**AIM**
From the entries below, pull out each line where "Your" appears.

════════════════

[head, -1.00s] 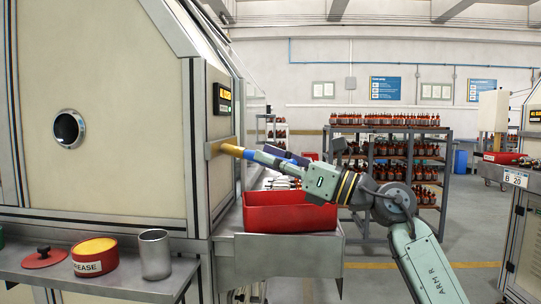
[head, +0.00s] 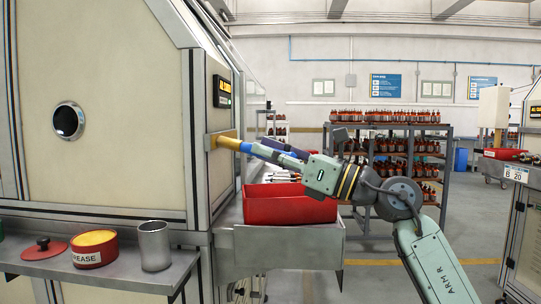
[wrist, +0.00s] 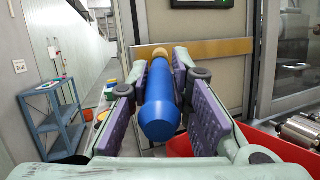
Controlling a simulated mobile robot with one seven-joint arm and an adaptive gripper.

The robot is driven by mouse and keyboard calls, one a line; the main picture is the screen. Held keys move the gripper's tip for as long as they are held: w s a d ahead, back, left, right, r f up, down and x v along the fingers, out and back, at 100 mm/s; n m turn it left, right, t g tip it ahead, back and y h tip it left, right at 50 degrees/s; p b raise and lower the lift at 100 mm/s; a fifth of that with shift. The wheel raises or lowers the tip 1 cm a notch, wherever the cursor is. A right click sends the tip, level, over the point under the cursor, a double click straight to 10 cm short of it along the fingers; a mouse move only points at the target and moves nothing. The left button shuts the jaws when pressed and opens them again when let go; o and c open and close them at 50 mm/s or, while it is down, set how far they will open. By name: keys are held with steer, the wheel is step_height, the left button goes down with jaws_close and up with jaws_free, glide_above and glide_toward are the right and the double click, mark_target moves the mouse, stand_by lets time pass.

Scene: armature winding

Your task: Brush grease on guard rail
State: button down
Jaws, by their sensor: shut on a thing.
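The brush (head: 252,149) has a blue handle and a tan head, and also shows in the wrist view (wrist: 160,105). My gripper (head: 287,156) is shut on the handle, with its purple pads on both sides in the wrist view (wrist: 162,82). The guard rail (head: 222,135) is a flat brass-yellow bar on the machine's side, also in the wrist view (wrist: 222,49). The brush head meets the rail in the head view; exact contact cannot be told. An open red grease pot (head: 94,249) with yellow grease stands on the left shelf.
A red lid (head: 44,250) and a metal cup (head: 154,246) flank the pot on the shelf (head: 110,275). A red bin (head: 290,206) sits on a grey ledge below my gripper. The machine wall (head: 130,130) stands close at left.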

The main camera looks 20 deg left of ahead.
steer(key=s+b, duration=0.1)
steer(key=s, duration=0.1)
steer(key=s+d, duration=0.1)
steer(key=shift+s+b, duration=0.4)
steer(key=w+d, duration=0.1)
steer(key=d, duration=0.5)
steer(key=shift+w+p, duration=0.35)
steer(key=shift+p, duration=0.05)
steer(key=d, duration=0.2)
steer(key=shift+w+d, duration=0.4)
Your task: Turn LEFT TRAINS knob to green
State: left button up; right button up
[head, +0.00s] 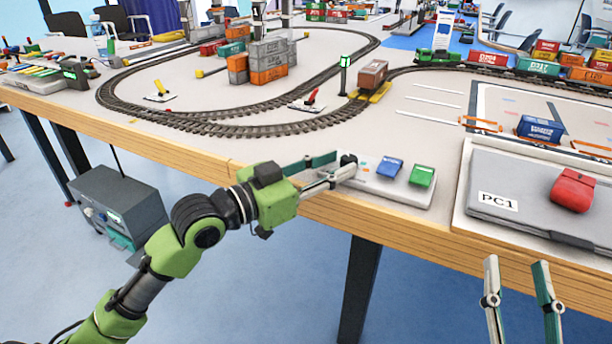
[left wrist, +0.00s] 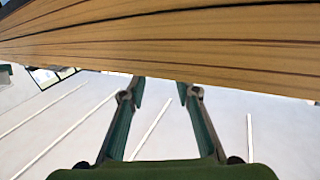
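A pale control panel (head: 390,190) lies at the front table edge, with a dark knob (head: 349,158) at its left end and blue and green buttons. No label reading LEFT TRAINS is legible, and the knob's colour setting cannot be made out. My left gripper (head: 343,162) reaches in from the left, its fingertips at the dark knob; whether they touch it is unclear. In the left wrist view my left gripper's fingers (left wrist: 163,88) are apart with nothing visible between them; no knob shows there. My right gripper (head: 516,262) is open and empty at the lower right, in front of the table.
The wooden table edge (head: 250,178) runs just under my left gripper and crosses the top of the wrist view (left wrist: 160,45). Tracks (head: 240,130) loop behind. A grey box (head: 120,205) hangs below the table.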

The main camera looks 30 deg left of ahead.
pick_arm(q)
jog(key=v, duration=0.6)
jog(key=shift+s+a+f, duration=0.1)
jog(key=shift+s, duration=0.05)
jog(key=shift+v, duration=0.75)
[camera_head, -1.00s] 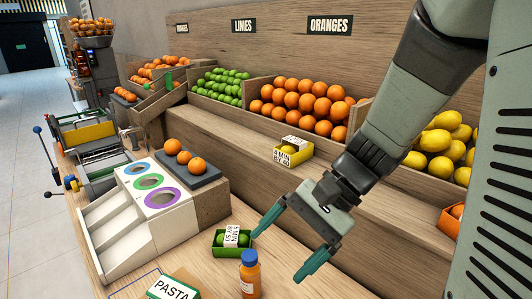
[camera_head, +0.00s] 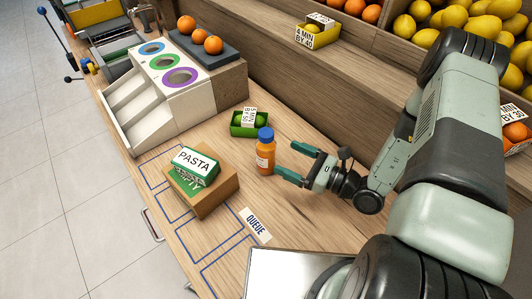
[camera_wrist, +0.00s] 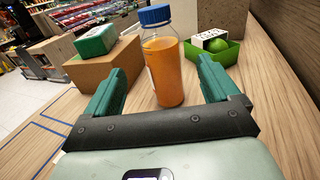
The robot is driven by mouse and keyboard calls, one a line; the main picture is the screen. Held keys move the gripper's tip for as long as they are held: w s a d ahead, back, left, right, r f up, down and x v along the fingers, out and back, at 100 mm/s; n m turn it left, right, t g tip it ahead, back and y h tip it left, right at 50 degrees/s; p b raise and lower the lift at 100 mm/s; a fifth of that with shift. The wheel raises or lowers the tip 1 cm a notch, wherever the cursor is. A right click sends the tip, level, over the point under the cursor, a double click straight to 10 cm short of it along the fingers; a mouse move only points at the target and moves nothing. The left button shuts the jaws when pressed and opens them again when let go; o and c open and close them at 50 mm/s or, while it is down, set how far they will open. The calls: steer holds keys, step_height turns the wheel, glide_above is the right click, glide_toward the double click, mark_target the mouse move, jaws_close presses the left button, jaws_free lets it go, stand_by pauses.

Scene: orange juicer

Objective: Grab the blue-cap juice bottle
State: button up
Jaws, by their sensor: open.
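The juice bottle (camera_head: 265,154) is orange with a blue cap and a white label. It stands upright on the wooden counter, and in the wrist view the bottle (camera_wrist: 163,72) rises between and just ahead of my fingers. My gripper (camera_head: 290,161) is low over the counter to the right of the bottle, its two teal fingers apart and pointing at it. In the wrist view my gripper (camera_wrist: 160,87) is open, with a finger on each side of the bottle's outline. I cannot tell that either finger touches it.
A green lime tray (camera_head: 247,130) stands just behind the bottle. A cardboard box with a green PASTA pack (camera_head: 195,165) sits to its left. A QUEUE sign (camera_head: 255,227) and blue outlines lie in front. A white sorter (camera_head: 140,110) stands further left.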

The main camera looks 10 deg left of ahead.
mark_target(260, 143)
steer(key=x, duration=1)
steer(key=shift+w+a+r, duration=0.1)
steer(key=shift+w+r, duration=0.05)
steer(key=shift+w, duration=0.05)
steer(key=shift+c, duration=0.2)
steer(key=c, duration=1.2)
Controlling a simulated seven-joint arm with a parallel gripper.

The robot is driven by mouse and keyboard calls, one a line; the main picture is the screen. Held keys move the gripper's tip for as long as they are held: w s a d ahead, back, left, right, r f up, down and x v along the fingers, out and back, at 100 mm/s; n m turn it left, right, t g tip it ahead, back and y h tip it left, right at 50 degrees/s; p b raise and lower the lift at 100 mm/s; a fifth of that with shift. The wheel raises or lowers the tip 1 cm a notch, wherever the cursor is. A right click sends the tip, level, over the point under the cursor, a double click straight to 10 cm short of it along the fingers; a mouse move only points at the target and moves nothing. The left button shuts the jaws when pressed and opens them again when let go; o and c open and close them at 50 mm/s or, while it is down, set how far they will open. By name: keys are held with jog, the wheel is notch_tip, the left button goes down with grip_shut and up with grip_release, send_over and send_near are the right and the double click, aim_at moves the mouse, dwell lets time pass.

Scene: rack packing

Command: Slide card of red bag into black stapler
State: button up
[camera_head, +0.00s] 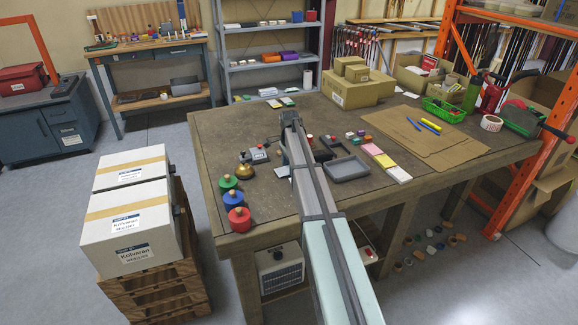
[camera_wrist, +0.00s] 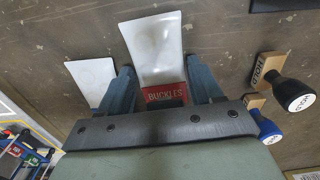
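In the wrist view, the card (camera_wrist: 165,94) of the red bag is red, marked BUCKLES, and lies between the two blue-grey fingers of my gripper (camera_wrist: 162,82). Its pale, shiny pouch (camera_wrist: 157,42) extends upward from the card. The fingers stand apart, one on each side of the card. Whether they press on its edges cannot be told. In the head view, my arm reaches over the worktable and hides most of the gripper area. I cannot clearly make out the black stapler in either view.
Another pale pouch (camera_wrist: 90,82) lies left of the fingers. A black-topped HOLD stamp (camera_wrist: 300,95) and a blue stamp (camera_wrist: 268,130) are at the right.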

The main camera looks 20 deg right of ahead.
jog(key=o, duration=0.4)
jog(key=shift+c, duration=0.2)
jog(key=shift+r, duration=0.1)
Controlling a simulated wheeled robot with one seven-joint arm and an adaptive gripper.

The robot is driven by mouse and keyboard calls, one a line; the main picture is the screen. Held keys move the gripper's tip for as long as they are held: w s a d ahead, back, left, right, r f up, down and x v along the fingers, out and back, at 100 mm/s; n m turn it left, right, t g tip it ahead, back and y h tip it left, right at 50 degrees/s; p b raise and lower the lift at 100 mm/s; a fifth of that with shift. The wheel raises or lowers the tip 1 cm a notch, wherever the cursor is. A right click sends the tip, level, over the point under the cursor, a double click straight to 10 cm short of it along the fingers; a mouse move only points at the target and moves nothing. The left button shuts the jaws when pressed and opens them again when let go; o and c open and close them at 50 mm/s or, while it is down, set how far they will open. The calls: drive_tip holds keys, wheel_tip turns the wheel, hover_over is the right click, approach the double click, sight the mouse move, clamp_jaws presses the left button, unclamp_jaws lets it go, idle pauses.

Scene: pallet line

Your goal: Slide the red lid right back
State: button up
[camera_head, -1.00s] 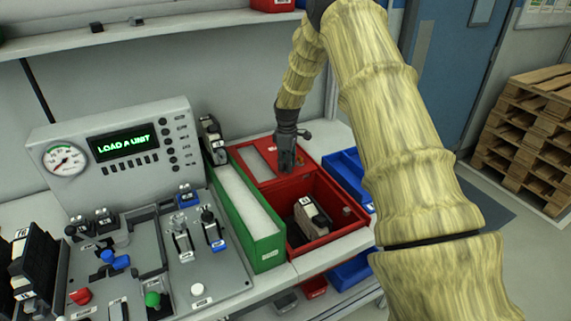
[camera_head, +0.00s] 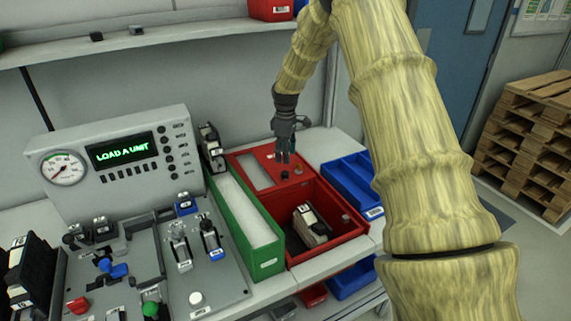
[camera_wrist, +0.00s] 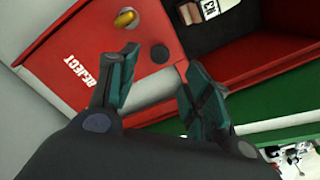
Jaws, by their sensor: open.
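The red lid (camera_head: 270,180) lies over the rear part of the red bin (camera_head: 330,246), and the front part of the bin is open. My gripper (camera_head: 285,157) is open, points down and is above the lid by the knob. In the wrist view my gripper's fingers (camera_wrist: 160,68) stand apart with nothing held between them. A black-and-white unit (camera_head: 310,225) lies in the open part of the bin.
A green bin (camera_head: 268,258) stands against the left of the red bin, and a blue bin (camera_head: 350,185) stands to its right. A grey machine with a LOAD A UNIT display (camera_head: 122,150) is at the left. A shelf (camera_head: 150,42) runs above.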

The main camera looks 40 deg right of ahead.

════════════════

**TASK ANSWER**
Your task: Brush grease on guard rail
Your task: Turn LEFT TRAINS knob to green
Your goal: Slide the red lid right back

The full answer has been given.